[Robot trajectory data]
· · · ·
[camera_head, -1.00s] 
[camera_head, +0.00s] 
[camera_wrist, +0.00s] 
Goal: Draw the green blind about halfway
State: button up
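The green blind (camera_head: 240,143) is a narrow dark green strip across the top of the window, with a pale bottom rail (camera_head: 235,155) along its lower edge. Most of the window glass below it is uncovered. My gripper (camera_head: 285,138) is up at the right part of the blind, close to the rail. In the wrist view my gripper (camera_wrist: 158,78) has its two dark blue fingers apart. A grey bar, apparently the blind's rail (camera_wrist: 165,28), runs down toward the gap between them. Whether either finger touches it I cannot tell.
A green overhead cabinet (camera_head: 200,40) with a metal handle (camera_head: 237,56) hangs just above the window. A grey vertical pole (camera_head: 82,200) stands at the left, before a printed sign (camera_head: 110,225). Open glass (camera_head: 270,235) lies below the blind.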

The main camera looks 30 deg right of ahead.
· · · ·
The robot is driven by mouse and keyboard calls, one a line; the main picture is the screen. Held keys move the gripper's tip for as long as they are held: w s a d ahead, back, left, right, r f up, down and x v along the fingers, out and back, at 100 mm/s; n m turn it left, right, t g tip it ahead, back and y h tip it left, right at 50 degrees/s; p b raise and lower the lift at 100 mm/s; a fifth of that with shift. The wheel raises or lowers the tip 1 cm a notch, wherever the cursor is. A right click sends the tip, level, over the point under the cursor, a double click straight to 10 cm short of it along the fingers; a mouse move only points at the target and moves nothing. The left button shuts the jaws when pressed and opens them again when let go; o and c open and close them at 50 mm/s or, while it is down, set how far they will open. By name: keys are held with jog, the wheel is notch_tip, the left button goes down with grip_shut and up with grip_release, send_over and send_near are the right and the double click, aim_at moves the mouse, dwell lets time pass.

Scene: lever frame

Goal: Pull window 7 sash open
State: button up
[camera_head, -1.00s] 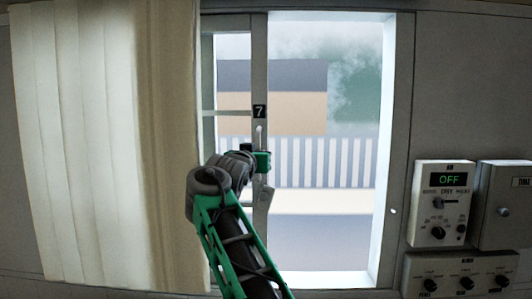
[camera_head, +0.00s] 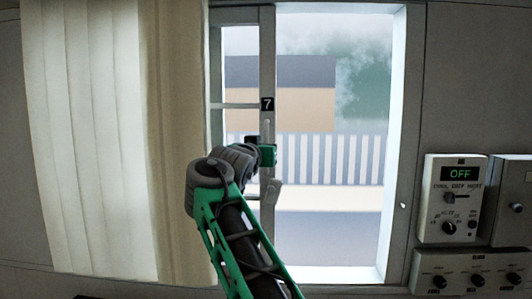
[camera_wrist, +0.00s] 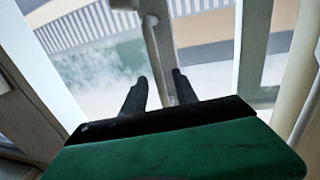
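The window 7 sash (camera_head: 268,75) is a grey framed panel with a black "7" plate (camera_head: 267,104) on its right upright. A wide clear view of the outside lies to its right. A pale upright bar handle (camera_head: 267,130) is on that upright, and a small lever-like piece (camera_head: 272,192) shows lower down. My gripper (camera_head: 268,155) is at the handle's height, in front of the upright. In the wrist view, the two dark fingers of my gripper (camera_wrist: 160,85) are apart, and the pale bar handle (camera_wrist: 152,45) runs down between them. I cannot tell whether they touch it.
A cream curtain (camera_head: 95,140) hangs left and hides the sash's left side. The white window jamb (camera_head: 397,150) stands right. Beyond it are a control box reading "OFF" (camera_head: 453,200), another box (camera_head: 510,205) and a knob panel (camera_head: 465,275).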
· · · ·
**Exercise brief:**
Figure out how many lines above include the string "main", then report that number and nothing else.

**Task output:**
2